Ils franchissaient les années sans les compter, pas plus qu’ils ne comptaient leurs pas sur le chemin des Cambous. Rien ne leur paraissait notable, tout se fondait également dans le flou des travaux et du temps sans durée, qu’on ne voit pas s’écouler.

Envoûté par les descriptions des paysages de cette région, dont la sauvagerie et la rigueur du climat déterminent le travail des hommes, le lecteur tourne les pages fébrilement et les années aussi parce que Roger Béteille sait le surprendre dans cette apparente immuabilité. Bon an, mal an, le temps avance, rythmé par d’interminables journées de labeur éreintant où tous, enfants compris, ont leur part, sur cette famille paysanne ne possédant qu’un lopin de terre, une petite vigne en péril, quelques moutons et quelques vaches. Et comme on ne peut pas arrêter  le temps, on ne peut s’arrêter de lire  tant on a l’impression que le sort de Marie, cette petite fille née d’un déni de grossesse dans cet âpre milieu où seule sa grand-mère va l’aimer et la soutenir, est suspendu à notre lecture comme son souffle l’est à celui de sa grand-mère quand elle vient au monde, fragile étincelle de vie, dès les premières pages du roman. Et après, c’est en retenant le nôtre de souffle, qu’on va lire chaque étape de l’enfance et de la jeunesse mouvementées de Marie qu’on reconnaît comme pionnière sur le long chemin de l’émancipation des femmes, elle, à qui, sa grand-mère  a transmis les clés de sa liberté : savoir lire et écrire.

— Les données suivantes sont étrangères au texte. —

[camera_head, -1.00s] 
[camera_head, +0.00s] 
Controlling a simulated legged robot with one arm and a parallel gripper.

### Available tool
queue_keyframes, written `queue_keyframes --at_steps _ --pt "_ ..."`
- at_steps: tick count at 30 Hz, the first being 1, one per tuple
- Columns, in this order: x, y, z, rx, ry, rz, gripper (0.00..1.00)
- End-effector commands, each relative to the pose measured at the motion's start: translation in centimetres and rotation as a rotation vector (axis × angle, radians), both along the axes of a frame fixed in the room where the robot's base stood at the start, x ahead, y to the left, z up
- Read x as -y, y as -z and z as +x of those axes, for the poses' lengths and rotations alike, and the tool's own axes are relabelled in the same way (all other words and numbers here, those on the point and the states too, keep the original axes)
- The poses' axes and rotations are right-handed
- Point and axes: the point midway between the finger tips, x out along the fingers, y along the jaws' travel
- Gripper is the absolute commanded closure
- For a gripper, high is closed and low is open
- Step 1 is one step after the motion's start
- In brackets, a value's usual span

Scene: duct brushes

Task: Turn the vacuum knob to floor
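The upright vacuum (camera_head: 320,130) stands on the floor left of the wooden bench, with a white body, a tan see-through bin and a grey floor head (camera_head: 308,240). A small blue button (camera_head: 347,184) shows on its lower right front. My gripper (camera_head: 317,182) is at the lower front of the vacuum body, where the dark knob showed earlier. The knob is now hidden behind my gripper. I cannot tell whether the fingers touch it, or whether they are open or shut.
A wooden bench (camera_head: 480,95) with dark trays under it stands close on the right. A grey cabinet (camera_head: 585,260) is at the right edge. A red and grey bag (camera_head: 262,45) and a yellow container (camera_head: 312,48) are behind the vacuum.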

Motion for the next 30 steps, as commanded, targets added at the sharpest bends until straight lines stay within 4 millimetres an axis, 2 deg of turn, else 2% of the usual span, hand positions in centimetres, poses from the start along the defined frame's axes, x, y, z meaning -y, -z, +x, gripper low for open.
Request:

Une rue de Rodez où Marie va venir très jeune travailler, porte le nom de Béteille.  Je sais qu’il ne s’agit pas de notre romancier, mais je trouve que cette longue rue qui dégringole de la cathédrale de Rodez jusqu’à de plus modestes quartiers peuplés des descendants de ses modestes défricheurs de nouveaux mondes lui va bien.

Sylvie Lansade 
(24/03/15)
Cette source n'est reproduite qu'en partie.